Statutory harbour body still the goal
How times have changed. A decade ago, government efforts to fill in yet more of Victoria Harbour would have prompted outrage and the launching of a legal challenge. Last week, two stalwarts of the protection movement, Christine Loh Kung-wai and Winston Chu Ka-sun, announced that their mission had been accomplished, declaring yesterday's Walk for the Harbour would be the last. Hong Kong has much to thank them and their supporters for - moral as well as legal obligations now prevent authorities from doing what had previously taken little more than the stroke of a pen. But the squeeze on land and the pressure for expansion mean that watchdogs can never completely lower their guards and it is clear that planning and management would be best served with the setting up of a statutory harbour authority.
Loh and Chu, through their Society for the Protection of the Harbour, ensured the creation of the legal basis for ending wholesale reclamation, the Protection of the Harbour Ordinance. For 150 years, filling in the harbour had been an assured driver of development and revenue-earner for the government. Half of it had disappeared by the time activists stepped in - as Chu pointed out with deserved pride, only 30 hectares of a proposed 584 were now being lost. That does not mean that there is no longer a place for reclamation, though.

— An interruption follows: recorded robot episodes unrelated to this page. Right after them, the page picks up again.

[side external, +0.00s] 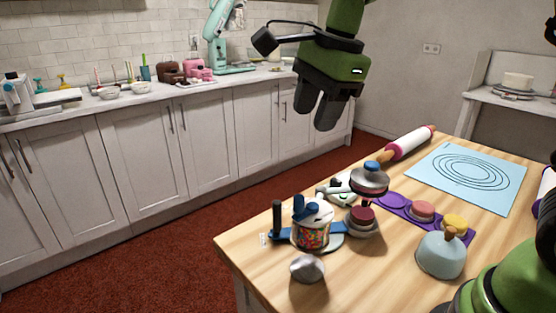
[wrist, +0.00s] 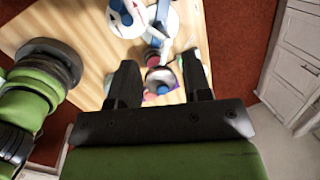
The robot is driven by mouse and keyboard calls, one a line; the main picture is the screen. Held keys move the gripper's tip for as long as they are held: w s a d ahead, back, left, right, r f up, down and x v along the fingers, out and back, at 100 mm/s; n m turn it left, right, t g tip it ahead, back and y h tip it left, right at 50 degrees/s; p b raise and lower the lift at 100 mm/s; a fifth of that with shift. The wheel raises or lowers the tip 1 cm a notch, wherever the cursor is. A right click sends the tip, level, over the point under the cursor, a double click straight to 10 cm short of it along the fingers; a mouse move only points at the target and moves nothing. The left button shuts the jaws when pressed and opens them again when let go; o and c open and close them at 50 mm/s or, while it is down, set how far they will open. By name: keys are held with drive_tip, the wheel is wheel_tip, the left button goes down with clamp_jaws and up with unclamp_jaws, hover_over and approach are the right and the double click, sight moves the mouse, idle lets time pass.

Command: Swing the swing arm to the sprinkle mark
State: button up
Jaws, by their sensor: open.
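A turntable fixture stands near the front left of the wooden table in the side view. Its blue swing arm (side external: 280,236) has a black upright handle (side external: 277,217) at its left end. A clear jar of coloured sprinkles (side external: 311,235) with a white and blue top stands beside the handle. A small white label (side external: 263,239) shows by the arm's left end; I cannot read whether it is the sprinkle mark. My gripper (side external: 317,112) is open and empty, high above the table and apart from the fixture. The wrist view shows my gripper (wrist: 160,62) with its fingers spread.
A silver-topped stand with a blue knob (side external: 369,180) is right of the jar. A metal cone (side external: 307,268) sits in front. A purple tray (side external: 392,203) with cakes, a pale blue dome (side external: 441,255), a rolling pin (side external: 408,143) and a blue mat (side external: 466,177) occupy the right.

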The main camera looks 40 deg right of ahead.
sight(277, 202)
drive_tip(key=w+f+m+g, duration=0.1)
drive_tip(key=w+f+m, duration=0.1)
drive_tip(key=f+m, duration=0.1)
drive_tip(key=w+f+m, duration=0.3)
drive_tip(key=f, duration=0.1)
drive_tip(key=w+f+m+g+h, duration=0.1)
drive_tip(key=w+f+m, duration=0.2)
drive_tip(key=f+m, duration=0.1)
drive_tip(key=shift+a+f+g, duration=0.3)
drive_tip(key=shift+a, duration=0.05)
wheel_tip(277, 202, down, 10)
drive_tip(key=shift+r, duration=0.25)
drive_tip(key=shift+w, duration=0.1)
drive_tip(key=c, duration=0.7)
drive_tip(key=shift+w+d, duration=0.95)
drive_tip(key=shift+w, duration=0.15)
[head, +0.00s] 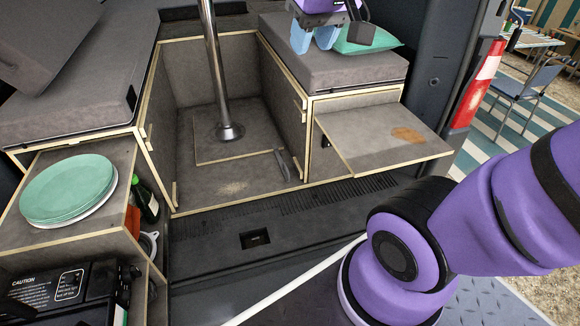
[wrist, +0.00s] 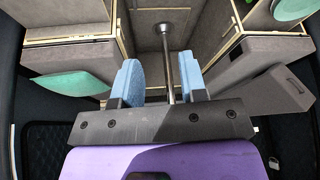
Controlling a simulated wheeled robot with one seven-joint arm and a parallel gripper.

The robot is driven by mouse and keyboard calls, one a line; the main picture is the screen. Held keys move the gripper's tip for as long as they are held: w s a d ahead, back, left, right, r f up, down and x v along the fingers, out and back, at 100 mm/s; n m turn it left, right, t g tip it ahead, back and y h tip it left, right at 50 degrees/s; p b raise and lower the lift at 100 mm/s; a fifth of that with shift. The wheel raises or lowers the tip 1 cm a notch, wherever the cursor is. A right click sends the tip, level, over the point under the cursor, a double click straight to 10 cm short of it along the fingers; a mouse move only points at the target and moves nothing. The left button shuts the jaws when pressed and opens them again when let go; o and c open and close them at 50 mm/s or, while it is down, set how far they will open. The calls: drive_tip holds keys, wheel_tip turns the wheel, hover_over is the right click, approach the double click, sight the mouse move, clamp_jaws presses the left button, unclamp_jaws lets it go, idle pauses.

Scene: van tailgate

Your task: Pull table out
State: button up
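A flat grey board with pale edges (head: 385,138) juts out from under the right bench in the head view, with a brown patch on its top. It looks like a pull-out table; part of it lies inside the bench opening. A metal pole (head: 216,70) stands upright in the floor well; its top is out of view. My gripper (head: 314,44) is above the right bench cushion, beside a green pillow, apart from the board. In the wrist view my gripper (wrist: 162,82) has its blue fingers spread, with the pole visible in the background between them. Nothing is held.
The right bench cushion (head: 335,72) is above the board. At left, teal plates (head: 68,187) sit on a shelf (head: 25,235), with a bottle (head: 145,200) beside it. A red and white striped panel (head: 477,85) is at the right. The floor well is mostly clear.

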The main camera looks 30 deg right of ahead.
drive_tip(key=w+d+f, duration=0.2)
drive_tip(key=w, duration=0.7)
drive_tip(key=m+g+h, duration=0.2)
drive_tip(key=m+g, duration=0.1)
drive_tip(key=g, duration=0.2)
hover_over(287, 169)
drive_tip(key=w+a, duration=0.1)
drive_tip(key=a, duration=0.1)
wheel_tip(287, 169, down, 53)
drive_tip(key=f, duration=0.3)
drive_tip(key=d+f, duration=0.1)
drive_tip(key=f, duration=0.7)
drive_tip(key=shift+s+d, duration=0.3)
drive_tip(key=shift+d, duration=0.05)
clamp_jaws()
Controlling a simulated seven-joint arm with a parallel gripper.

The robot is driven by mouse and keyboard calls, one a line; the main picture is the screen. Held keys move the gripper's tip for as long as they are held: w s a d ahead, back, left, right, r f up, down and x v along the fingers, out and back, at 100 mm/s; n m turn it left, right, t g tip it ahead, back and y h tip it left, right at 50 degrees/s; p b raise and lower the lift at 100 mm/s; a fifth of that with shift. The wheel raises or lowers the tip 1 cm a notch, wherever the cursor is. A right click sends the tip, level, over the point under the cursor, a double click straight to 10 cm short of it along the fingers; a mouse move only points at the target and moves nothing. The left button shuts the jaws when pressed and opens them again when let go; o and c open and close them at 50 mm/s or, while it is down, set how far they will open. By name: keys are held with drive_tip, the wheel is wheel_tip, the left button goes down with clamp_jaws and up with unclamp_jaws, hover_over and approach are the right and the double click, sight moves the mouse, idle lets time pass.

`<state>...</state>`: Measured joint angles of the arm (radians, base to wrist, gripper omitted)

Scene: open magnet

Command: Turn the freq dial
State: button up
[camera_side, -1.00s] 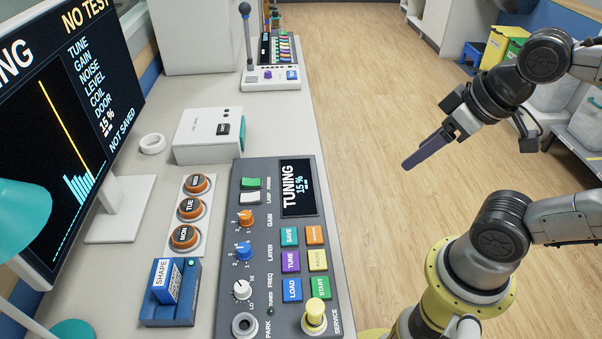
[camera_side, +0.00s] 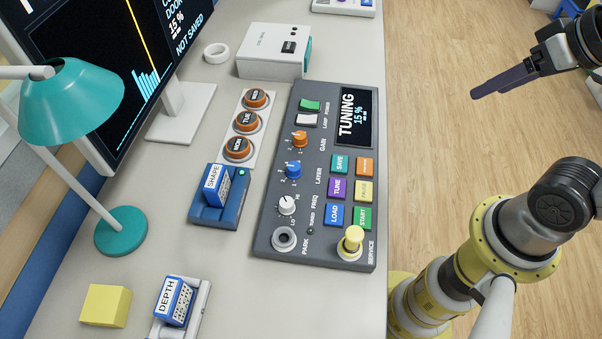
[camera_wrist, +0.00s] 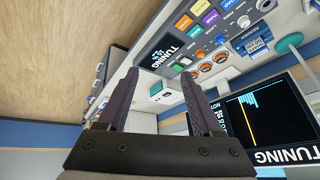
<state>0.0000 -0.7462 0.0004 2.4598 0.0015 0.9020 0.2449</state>
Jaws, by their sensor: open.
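The freq dial (camera_side: 287,205) is a white knob marked LO and HI on the grey control panel (camera_side: 268,222), below the blue layer dial (camera_side: 293,170) and the orange gain dial (camera_side: 299,139). The panel's screen (camera_side: 357,118) reads TUNING 15 %. My gripper (camera_side: 476,93) hangs over the floor to the right of the desk, well apart from the panel. In the wrist view its two dark fingers (camera_wrist: 160,92) are spread with nothing between them, and the panel shows beyond them near the top.
A yellow service knob (camera_side: 350,241) stands up at the panel's lower right. The blue SHAPE block (camera_side: 216,188) in its holder, three orange day knobs (camera_side: 246,121) and a teal lamp (camera_side: 75,100) lie left of the panel. A monitor (camera_side: 120,60) stands at the back left.

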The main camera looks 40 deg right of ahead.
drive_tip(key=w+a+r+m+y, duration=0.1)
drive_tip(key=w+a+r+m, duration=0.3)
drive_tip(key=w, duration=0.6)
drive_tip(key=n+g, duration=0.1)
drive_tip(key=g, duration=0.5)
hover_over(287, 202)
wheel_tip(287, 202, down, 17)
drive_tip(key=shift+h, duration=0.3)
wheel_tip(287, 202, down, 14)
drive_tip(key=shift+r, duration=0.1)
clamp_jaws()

Energies are now firmly being directed towards ensuring that our city makes intelligent use of its most precious natural asset. At the centre of that effort is public accessibility, the focus since the Court of Final Appeal ruling in 2004 that prevented the government from reclaiming the harbour if there was no 'overriding public need'. The year-old advisory body, the Harbourfront Commission, has come up with many worthy ideas for design and use and a number are being included in reshaping the Central and Wan Chai waterfronts. Gradually, Hong Kong is being given access, through pedestrian walkways, parks, sitting out areas and a cycling path.
There are bountiful possibilities, but the lack of an overall design plan and insufficient co-ordination among government agencies makes for many uncertainties. Hong Kong has not yet learned how best to integrate container terminals, ferry piers, fish markets, places for pleasure boats and water sports into harbourfront enhancement.
Water quality has improved markedly as treatment works push ahead - last month's cross-harbour swimming competition, the first in 33 years, amply proved that. But sustainability of our land resources remains a question mark, one that will hang over the harbour until it is clearly answered in government policies. Putting planning and development of the harbourfront under a separate legal authority would create solid foundations and give lasting assurance.